** Material **
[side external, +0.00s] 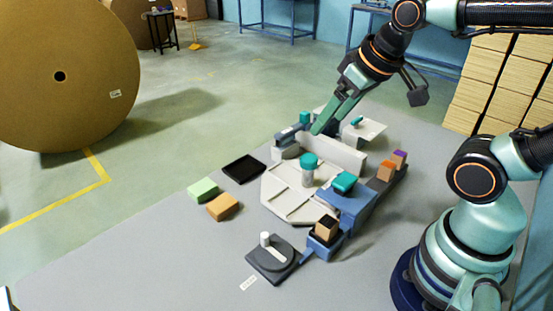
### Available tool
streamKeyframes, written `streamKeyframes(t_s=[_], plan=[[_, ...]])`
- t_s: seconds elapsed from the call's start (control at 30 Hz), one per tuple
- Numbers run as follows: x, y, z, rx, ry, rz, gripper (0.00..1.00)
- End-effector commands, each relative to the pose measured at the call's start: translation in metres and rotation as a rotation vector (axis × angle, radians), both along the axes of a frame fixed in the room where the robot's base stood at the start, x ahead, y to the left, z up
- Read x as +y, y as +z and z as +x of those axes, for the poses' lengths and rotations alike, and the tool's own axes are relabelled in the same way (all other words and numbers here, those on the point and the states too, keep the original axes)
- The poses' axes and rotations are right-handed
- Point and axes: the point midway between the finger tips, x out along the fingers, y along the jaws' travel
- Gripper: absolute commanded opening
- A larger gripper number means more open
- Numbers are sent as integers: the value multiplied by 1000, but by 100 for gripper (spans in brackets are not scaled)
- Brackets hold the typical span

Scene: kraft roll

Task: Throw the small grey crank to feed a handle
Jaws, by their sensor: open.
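The grey crank (275,256) sits on a dark square base at the front of the table, with a pale upright knob (265,239) at its left edge. A blue feeder (323,248) stands to its right, with a tan block with a dark top (326,228) upright in it. I cannot tell whether that block is a handle. My gripper (318,129) is at the far end of the pale fixture, pointing down and left, well apart from the crank. Its fingers look close together from this side; it is open, and I see nothing held.
A pale tray fixture (285,205) with a teal-topped post (309,163) fills the middle. A blue block with a teal piece (344,183) stands beside it. A black tray (244,169), a green block (203,189) and an orange block (222,207) lie left. The table's front left is clear.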

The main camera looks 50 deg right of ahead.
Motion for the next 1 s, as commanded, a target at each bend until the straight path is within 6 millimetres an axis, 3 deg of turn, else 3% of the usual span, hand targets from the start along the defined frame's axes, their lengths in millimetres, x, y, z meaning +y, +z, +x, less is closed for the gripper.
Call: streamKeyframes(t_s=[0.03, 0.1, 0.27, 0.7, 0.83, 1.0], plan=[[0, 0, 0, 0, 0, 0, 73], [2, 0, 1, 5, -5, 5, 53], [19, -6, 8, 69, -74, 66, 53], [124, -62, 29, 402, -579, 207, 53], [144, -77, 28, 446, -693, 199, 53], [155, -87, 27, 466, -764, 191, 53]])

** Exercise objective **
Check every line of the material for the string "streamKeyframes" and give the number of lines that have it, without anything else.

** The reply **
2